Rows about robot tasks:
"""

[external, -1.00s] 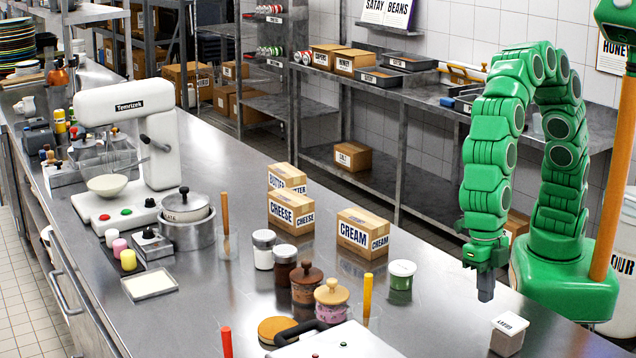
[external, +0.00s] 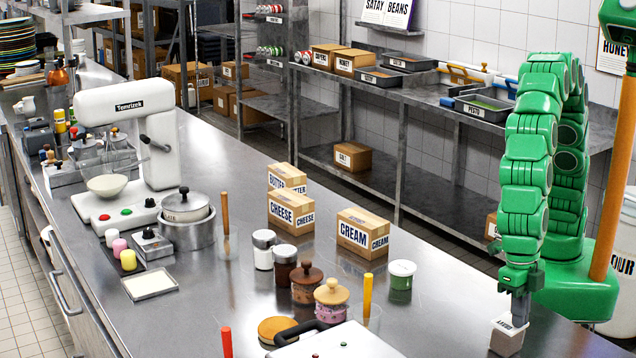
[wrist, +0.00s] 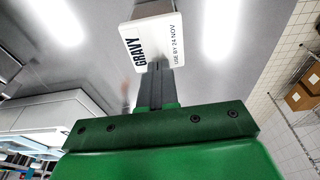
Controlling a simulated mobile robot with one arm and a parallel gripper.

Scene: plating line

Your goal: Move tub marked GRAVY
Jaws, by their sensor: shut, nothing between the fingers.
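The tub marked GRAVY (external: 508,337) stands on the steel counter near its front right edge, small and square with a white lid. In the wrist view its lid (wrist: 152,40) shows the word GRAVY and a use-by date. My gripper (external: 519,310) is just above the tub, fingers pointing down. In the wrist view the fingers (wrist: 158,72) are together with nothing between them and reach to the lid's edge. I cannot tell whether they touch the lid.
On the steel counter (external: 440,310), a green-filled jar (external: 401,275) stands left of the tub. CREAM (external: 363,232) and CHEESE (external: 291,211) cartons, lidded jars and a white board (external: 330,345) are farther left. The counter between the green jar and the tub is clear.

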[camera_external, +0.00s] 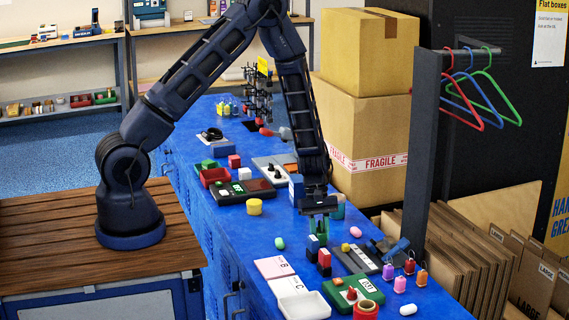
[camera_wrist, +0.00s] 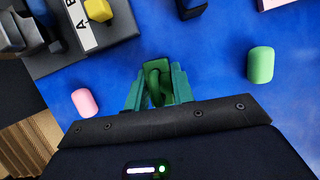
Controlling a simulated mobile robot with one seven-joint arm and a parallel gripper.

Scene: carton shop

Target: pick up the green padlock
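The green padlock (camera_wrist: 156,70) is dark green and sits between the teal fingers of my gripper (camera_wrist: 158,88) in the wrist view, its shackle turned towards the camera. The fingers lie against both its sides, with no blue gap visible between. In the external view my gripper (camera_external: 318,228) points straight down over the blue worktop. There the padlock is largely hidden by the fingers, and I cannot tell whether it touches the worktop.
A green pill-shaped piece (camera_external: 280,243) lies left, a pink one (camera_external: 355,232) right. Several coloured padlocks (camera_external: 400,284) stand further right.

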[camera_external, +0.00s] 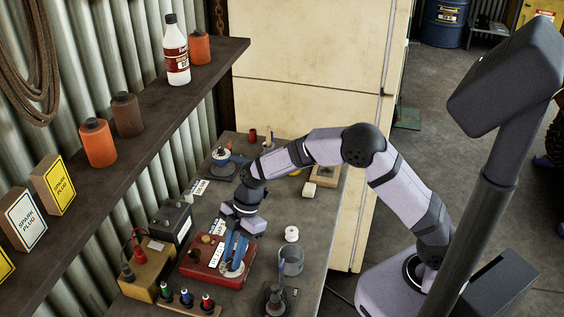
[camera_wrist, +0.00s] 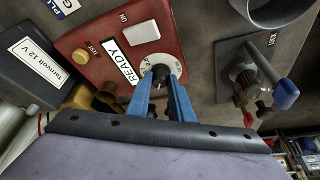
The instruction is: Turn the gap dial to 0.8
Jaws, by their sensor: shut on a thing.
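The gap dial (camera_wrist: 177,64) is a pale round plate with small markings and a dark centre knob (camera_wrist: 160,72), set on a red box (camera_wrist: 80,42). In the outside view the dial (camera_external: 240,272) sits on the right part of the red box (camera_external: 192,272). My gripper (camera_wrist: 161,84) has its two blue fingers around the knob and is shut on it. In the outside view my gripper (camera_external: 234,262) points down onto the dial. The fingers cover part of the scale, and I cannot read the setting.
The red box also carries a READY label (camera_wrist: 123,62), a white ON switch (camera_wrist: 141,33) and a yellow TEST button (camera_wrist: 81,56). A black battery (camera_wrist: 35,65) stands left of it. A grey cup (camera_external: 292,262) and a blue-tipped lever (camera_wrist: 284,96) are to its right.

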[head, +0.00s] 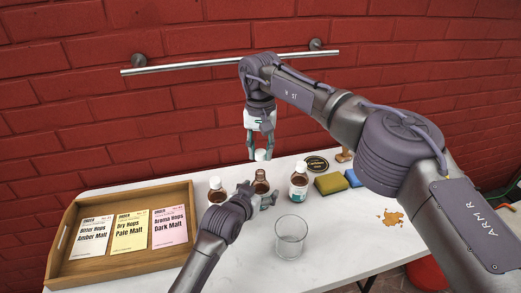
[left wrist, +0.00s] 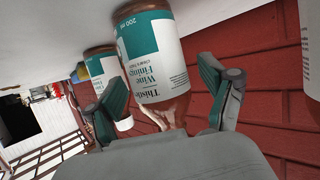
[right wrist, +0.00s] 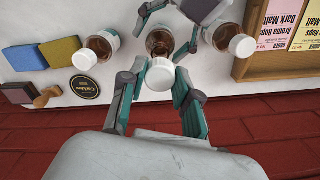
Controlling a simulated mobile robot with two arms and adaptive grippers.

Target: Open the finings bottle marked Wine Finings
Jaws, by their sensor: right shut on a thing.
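The brown finings bottle (head: 261,181) stands upright on the white table between two other bottles. Its label, seen upside down in the left wrist view (left wrist: 155,60), reads Thistle Wine Finings. Its neck is bare. My right gripper (head: 261,157) is shut on the white cap (right wrist: 160,75) and holds it just above the neck, clear of it. My left gripper (head: 256,197) is low at the bottle. Its fingers are spread on both sides of the bottle, with a gap visible at one side in the left wrist view.
Capped brown bottles stand close on the left (head: 216,190) and right (head: 299,182). An empty glass (head: 291,238) stands in front. Sponges (head: 329,184), a dark round coaster (head: 317,164) and a brown spill (head: 392,218) are at right.

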"""

● What you need to do: Return verbatim the lines that run from the line containing "Controlling a simulated mobile robot with one arm" through the line containing "Your goal: Move tub marked GRAVY", inclusive.

● Result of this exercise:
Controlling a simulated mobile robot with one arm and a parallel gripper.

Scene: plating line

Your goal: Move tub marked GRAVY

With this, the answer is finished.